A few mad weeks for English soccer

What a crazy week in prospect. West Ham ready to lose hopelessly to a superior Liverpool in the FA Cup final on Saturday while Wembley lies unfinished. Arsenal ready to lose hopelessly to a superior Barcelona in Paris on Wednesday while their best player, Thierry Henry, considers a future in Catalan stripes.

What a mad week behind us too.
What manner of days are these when a 17-year-old not good enough to play for Arsenal gets picked to play for England at the World Cup?

Was it kidology or Theology that persuaded the outgoing Sven-Goran Eriksson to bring in the youngster—the brave gamble of a Swedish iceman about to make way for the even more boring homegrown Steve McClaren, or the rantings of a lunatic? We head for Germany with a still-crocked Michael Owen, a clearly injured Wayne Rooney and a kid up front next to a beanpole called Peter Crouch. Madness and one step beyond.

But how do you stay in the game and stay sane these days? No doubt, given Tottenham’s experiences after dinner in the Marriott hotel, Liverpool and West Ham will be taking food tasters with them before they tuck into the pre-final lasagne in their respective Cardiff hotels.

If, and that’s a sizeable if given the food poisoning contracted by 10 of the Tottering Hotspurts last week, both sides emerge to run down the wing rather than make runs to the loo, it has to be Liverpool to lift the last major domestic trophy.

Third in the Premiership and semifinal winners over fairly indomitable Chelsea, the Reds will start with Crouch, probably next to Djibril Cissé or Fernando Morientes. It’s a pity Robbie Fowler is cup-tied. I could see him coming on to deliver the coup de grace as a reminder to all those who say he’s finished as a predator.

West Ham? They ruined Spurs’ historic Champions League attempt with a 2-1 win on the final day last Sunday. But it’s the man who started on the bench last week, Marlon Harewood, who has got the Hammers back to the final for the first time since Trevor Brooking’s extraordinary diving header beat Arsenal at Wembley in 1980.

Assuming, then, that Liverpool take the cup, we move on to the final action of the season. Arsenal versus Barcelona. The greatest club showdown on earth. The fourth-best side in England (just) against Spain’s runaway champions. No contest. Ronaldinho and Samuel Eto’o are pure gold nuggets. Arsenal, with their rag-tag bunch of imports, are surely hopeless in the face of such talent, as they proved with perhaps the worst semifinal display on record at Villarreal last month. Bloody awful they were.
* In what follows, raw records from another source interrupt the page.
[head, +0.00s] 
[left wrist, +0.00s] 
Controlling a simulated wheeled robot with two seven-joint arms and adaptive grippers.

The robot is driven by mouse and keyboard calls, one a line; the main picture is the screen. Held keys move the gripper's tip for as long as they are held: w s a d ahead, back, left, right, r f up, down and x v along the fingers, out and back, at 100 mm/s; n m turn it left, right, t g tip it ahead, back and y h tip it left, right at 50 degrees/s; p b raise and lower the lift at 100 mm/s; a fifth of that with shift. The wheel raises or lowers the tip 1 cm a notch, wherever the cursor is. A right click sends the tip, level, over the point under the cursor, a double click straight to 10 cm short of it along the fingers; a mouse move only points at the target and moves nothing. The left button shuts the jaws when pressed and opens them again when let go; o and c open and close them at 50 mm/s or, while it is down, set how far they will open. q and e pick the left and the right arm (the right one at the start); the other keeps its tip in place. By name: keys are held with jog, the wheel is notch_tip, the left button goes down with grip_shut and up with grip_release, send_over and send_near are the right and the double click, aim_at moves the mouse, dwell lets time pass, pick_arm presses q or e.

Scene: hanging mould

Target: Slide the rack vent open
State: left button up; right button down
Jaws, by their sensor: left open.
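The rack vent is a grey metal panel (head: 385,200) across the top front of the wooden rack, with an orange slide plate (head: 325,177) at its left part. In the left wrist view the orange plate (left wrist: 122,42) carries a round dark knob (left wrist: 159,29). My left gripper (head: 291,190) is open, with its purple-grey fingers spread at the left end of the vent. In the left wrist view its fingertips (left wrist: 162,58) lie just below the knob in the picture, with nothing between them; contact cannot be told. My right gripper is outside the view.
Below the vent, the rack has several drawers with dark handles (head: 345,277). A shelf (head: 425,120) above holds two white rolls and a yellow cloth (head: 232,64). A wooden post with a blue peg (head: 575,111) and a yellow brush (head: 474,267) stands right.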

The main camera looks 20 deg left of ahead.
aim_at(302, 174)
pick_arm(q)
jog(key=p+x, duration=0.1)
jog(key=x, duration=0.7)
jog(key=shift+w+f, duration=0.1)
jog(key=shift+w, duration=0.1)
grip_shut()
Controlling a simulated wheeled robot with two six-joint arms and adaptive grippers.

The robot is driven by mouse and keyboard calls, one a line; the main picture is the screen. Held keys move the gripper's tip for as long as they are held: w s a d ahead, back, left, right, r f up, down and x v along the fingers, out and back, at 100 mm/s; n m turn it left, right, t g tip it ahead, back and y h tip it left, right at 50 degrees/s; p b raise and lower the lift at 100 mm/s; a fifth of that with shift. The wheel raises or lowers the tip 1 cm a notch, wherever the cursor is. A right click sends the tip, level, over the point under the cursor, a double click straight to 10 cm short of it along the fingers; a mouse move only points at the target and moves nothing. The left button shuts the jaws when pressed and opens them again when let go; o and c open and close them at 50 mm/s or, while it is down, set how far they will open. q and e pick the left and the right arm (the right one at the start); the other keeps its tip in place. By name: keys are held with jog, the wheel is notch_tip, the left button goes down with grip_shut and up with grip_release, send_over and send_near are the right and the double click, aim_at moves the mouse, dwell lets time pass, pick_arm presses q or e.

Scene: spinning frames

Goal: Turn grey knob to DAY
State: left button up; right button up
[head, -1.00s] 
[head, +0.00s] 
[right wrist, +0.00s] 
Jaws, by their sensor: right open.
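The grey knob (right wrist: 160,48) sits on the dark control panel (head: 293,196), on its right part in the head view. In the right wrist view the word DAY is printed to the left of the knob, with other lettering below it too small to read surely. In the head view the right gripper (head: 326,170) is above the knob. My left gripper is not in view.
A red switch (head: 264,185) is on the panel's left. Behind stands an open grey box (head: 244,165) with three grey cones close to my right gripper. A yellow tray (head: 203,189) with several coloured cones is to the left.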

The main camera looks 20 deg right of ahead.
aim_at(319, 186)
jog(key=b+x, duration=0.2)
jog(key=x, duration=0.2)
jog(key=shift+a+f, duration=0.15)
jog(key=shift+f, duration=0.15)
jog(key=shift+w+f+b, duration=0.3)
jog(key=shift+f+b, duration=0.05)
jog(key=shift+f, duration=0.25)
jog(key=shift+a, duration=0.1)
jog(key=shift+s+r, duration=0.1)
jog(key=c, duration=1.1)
Couldn’t hold on to the ball, couldn’t get a ball near Henry’s pace, failed to shut down Riquelme. Ironically, the great under-performers that night were both Spanish. Cesc Fabregas, pinched from Barca’s youth ranks by the astute Arsène Wenger, and Jose Antonio Reyes, who pines for his homeland.

On top of that, the Premiership’s great star, the man who could yet win the World Cup for France this year, found himself draped with a Barcelona shirt during that awful semi, won courtesy of a Jens Lehmann penalty save and a huge dose of good fortune. This time next year all three could be playing in La Liga.

That’s it, no question. Liverpool 3 West Ham 1 if they’re lucky. Arsenal, yet to concede a goal in Europe this year, 0, Barcelona 1 or 2 or even 3 if Ronaldinho gets room against a still uncertain Sol Campbell.